Here \(b' = b - \frac{1}{2} \mathbf{c}^\top \mathbf{Q}^{-1} \mathbf{c}\). Since \(\mathbf{O}\) is only an orthogonal matrix this does not perturb the gradients in a meaningful way. Expressed in terms of \(\mathbf{z}\) gradient descent becomes

(12.6.9)\[\mathbf{z}_t = \mathbf{z}_{t-1} - \boldsymbol{\Lambda} \mathbf{z}_{t-1} = (\mathbf{I} - \boldsymbol{\Lambda}) \mathbf{z}_{t-1}.\]

The important fact in this expression is that gradient descent does not mix between different eigenspaces. That is, when expressed in terms of the eigensystem of \(\mathbf{Q}\) the optimization problem proceeds in a coordinate-wise manner. This also holds for

(12.6.10)\[\begin{split}\begin{aligned} \mathbf{v}_t & = \beta \mathbf{v}_{t-1} + \boldsymbol{\Lambda} \mathbf{z}_{t-1} \\ \mathbf{z}_t & = \mathbf{z}_{t-1} - \eta \left(\beta \mathbf{v}_{t-1} + \boldsymbol{\Lambda} \mathbf{z}_{t-1}\right) \\ & = (\mathbf{I} - \eta \boldsymbol{\Lambda}) \mathbf{z}_{t-1} - \eta \beta \mathbf{v}_{t-1}. \end{aligned}\end{split}\]

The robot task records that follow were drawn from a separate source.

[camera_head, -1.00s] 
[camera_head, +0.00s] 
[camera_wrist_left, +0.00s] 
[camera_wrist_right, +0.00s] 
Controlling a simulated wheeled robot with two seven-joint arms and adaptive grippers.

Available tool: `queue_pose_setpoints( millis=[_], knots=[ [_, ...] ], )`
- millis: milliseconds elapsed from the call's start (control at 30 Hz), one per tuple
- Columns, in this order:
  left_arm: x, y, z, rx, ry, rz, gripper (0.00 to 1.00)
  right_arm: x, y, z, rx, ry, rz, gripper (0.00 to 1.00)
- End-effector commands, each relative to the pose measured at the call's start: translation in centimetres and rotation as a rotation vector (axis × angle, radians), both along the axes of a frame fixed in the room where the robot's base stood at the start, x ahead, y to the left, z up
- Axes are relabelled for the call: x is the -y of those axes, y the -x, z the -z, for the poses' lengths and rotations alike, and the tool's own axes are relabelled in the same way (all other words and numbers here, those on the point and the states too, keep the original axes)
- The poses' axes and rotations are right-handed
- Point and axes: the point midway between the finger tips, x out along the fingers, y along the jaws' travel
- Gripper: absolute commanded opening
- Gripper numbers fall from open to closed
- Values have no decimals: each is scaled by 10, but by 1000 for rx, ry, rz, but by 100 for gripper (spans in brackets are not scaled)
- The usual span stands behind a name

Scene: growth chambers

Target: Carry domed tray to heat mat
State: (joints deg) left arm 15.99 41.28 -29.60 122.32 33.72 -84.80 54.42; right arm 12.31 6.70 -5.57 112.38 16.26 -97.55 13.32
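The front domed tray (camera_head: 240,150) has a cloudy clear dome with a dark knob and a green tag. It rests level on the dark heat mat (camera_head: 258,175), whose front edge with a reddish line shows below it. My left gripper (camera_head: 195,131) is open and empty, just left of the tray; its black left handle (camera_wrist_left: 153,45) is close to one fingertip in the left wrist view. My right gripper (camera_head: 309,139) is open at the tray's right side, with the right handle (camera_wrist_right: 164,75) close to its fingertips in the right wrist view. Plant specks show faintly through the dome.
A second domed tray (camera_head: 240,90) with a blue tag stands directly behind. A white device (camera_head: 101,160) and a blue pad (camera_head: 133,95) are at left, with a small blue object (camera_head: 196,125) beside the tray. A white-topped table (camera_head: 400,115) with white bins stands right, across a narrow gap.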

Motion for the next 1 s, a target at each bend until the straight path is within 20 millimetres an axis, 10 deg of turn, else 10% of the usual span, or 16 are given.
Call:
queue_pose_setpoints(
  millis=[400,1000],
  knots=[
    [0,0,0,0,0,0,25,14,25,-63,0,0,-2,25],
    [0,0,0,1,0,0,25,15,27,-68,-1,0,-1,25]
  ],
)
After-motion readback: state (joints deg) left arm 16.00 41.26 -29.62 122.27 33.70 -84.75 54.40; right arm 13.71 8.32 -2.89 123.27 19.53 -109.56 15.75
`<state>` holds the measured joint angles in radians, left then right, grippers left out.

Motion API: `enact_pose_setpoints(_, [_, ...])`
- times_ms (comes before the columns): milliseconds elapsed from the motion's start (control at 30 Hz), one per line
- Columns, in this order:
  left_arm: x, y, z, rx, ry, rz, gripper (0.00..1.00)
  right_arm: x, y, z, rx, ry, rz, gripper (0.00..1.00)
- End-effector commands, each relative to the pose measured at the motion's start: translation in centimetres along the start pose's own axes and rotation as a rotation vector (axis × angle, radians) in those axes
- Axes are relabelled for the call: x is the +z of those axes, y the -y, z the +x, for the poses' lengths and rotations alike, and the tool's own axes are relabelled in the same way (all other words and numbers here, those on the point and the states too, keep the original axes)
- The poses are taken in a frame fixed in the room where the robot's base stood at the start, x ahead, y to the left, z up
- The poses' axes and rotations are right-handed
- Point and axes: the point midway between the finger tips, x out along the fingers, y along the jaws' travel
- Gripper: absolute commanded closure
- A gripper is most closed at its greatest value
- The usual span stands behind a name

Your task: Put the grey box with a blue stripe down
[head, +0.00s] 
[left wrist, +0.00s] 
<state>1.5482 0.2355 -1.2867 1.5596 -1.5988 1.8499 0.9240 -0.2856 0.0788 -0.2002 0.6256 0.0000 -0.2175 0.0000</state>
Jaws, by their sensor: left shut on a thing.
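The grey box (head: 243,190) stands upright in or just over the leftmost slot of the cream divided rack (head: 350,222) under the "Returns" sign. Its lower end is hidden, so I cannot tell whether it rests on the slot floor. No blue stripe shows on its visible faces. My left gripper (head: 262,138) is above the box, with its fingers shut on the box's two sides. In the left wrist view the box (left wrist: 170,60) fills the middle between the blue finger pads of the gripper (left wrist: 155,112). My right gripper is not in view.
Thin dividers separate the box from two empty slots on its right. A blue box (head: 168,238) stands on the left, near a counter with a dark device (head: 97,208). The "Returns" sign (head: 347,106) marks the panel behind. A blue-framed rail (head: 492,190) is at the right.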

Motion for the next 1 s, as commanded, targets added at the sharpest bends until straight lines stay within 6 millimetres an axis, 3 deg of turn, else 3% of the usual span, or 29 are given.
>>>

In doing this we just proved the following theorem: gradient descent with and without momentum for a convex quadratic function decomposes into coordinate-wise optimization in the direction of the eigenvectors of the quadratic matrix.

12.6.3.2. Scalar Functions

Given the above result let’s see what happens when we minimize the function \(f(x) = \frac{\lambda}{2} x^2\). For gradient descent we have

(12.6.11)\[x_{t+1} = x_t - \eta \lambda x_t = (1 - \eta \lambda) x_t.\]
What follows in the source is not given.